It is therefore necessary to renew the Issue Mandates and the Repurchase Mandate at the AGM and ordinary resolutions will be proposed to seek the Shareholders’ approval for granting of the Issue Mandates and the Repurchase Mandate at such meeting. Details of the aforesaid ordinary resolutions are set out in ordinary resolutions numbered 4 in the notice of the AGM.
The Issue Mandates and the Repurchase Mandate, if approved at the AGM, will continue in force until the conclusion of the next annual general meeting of the Company or the expiration of the period within which the next annual general meeting of the Company is required by the Articles of Association or any applicable laws of the Cayman Islands to be held or until revoked or varied by ordinary resolution by the Shareholders in general meeting, whichever occurs first.

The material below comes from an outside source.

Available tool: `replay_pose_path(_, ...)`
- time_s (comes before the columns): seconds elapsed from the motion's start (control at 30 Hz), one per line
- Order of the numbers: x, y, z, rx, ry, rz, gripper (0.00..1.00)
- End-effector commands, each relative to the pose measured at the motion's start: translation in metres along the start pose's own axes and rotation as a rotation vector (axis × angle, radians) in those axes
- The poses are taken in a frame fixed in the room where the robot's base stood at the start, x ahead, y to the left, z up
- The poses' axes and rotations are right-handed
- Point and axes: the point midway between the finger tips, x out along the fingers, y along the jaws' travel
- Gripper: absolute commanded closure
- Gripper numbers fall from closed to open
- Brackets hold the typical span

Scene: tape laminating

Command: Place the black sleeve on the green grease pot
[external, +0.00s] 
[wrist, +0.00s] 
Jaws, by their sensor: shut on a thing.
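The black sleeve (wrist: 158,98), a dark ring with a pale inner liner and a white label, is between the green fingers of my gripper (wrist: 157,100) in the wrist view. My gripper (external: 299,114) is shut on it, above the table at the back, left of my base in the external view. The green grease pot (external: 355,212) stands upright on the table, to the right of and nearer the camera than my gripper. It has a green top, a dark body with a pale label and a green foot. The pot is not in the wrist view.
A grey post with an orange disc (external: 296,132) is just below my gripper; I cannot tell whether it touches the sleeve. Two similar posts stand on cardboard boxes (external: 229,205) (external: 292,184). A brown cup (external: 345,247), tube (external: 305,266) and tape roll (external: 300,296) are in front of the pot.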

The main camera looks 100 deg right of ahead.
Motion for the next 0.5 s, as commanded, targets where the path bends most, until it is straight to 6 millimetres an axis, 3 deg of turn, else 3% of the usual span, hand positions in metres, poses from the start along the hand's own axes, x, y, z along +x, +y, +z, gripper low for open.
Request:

An explanatory statement as required by the Listing Rules to provide the Shareholders with all the information reasonably necessary for them to make an informed decision on the proposed resolution for the granting of the Repurchase Mandate is set out in the Appendix I to this circular.
3. RE-ELECTiON OF DiRECTORs
At the AGM, ordinary resolutions will also be proposed to re-elect Mr. Ng Hung Sang, Mr. Richard Howard Gorges and Mr. David John Blackett as Directors in accordance with the Articles of Association. To enable Shareholders to make an informed decision on the re-election of these retiring Directors, the biographical details of the retiring Directors, as required under Chapter 13 of the Listing Rules, are set out in the Appendix II to this circular for the information of Shareholders.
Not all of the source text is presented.